■ **WHAT THE TASK ASKS**: The listing below should be printed exactly, every line of it. Skip the pictures.

■ **RAW DATA**:
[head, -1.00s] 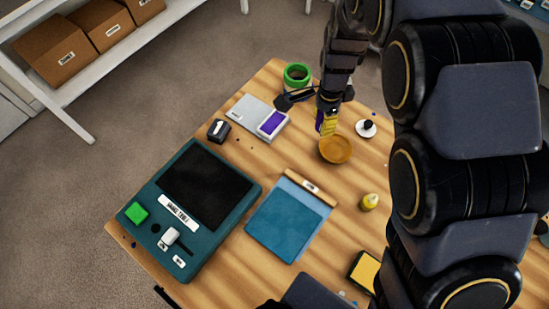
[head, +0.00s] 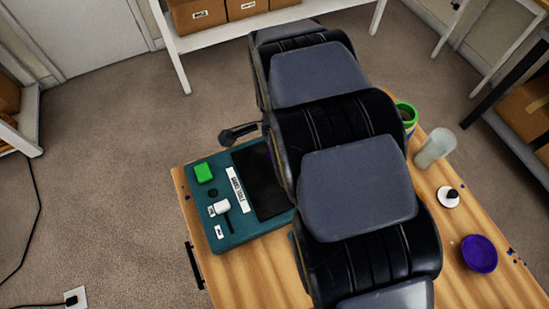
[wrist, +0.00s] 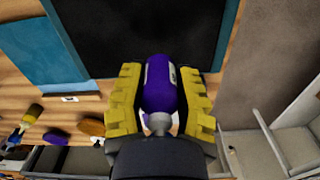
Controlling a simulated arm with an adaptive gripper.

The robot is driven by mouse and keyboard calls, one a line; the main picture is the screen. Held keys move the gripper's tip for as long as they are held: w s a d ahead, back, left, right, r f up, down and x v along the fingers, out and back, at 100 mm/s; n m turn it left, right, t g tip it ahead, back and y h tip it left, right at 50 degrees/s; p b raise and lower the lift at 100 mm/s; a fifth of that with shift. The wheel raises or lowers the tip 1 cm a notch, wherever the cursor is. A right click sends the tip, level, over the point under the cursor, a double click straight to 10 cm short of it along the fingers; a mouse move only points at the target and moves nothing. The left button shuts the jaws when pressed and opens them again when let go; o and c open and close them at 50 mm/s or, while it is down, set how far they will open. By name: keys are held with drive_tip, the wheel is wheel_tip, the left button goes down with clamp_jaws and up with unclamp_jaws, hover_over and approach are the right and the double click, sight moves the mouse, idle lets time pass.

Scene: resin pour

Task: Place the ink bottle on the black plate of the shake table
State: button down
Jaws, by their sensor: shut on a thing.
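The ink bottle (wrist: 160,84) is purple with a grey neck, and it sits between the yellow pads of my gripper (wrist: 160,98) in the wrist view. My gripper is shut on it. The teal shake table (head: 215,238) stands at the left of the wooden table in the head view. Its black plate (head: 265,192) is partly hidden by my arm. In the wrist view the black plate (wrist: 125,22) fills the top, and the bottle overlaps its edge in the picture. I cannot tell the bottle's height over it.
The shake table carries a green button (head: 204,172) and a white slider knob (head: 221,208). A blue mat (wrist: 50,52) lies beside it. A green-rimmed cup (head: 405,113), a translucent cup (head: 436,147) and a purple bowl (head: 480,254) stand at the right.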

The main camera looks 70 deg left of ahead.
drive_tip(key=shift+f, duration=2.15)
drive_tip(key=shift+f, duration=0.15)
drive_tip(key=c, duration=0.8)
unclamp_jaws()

■ **FULL ANSWER**:
[head, -1.00s] 
[head, +0.00s] 
[wrist, +0.00s] 
Controlling a simulated arm with an adaptive gripper.

The robot is driven by mouse and keyboard calls, one a line; the main picture is the screen. Held keys move the gripper's tip for as long as they are held: w s a d ahead, back, left, right, r f up, down and x v along the fingers, out and back, at 100 mm/s; n m turn it left, right, t g tip it ahead, back and y h tip it left, right at 50 degrees/s; p b raise and lower the lift at 100 mm/s; a fifth of that with shift. The wheel raises or lowers the tip 1 cm a notch, wherever the cursor is. A right click sends the tip, level, over the point under the cursor, a double click straight to 10 cm short of it along the fingers; a mouse move only points at the target and moves nothing. The left button shuts the jaws when pressed and opens them again when let go; o and c open and close them at 50 mm/s or, while it is down, set how far they will open. By name: keys are held with drive_tip, the wheel is wheel_tip, the left button goes down with clamp_jaws and up with unclamp_jaws, hover_over and approach are the right and the double click, sight moves the mouse, idle lets time pass.

Scene: resin pour

Task: Place the ink bottle on the black plate of the shake table
State: button down
Jaws, by their sensor: shut on a thing.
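The ink bottle (wrist: 160,84) is purple with a grey neck, and it sits between the yellow pads of my gripper (wrist: 160,98) in the wrist view. My gripper is shut on it. The teal shake table (head: 215,238) stands at the left of the wooden table in the head view. Its black plate (head: 265,192) is partly hidden by my arm. In the wrist view the black plate (wrist: 125,22) fills the top, and the bottle overlaps its edge in the picture. I cannot tell the bottle's height over it.
The shake table carries a green button (head: 204,172) and a white slider knob (head: 221,208). A blue mat (wrist: 50,52) lies beside it. A green-rimmed cup (head: 405,113), a translucent cup (head: 436,147) and a purple bowl (head: 480,254) stand at the right.

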The main camera looks 70 deg left of ahead.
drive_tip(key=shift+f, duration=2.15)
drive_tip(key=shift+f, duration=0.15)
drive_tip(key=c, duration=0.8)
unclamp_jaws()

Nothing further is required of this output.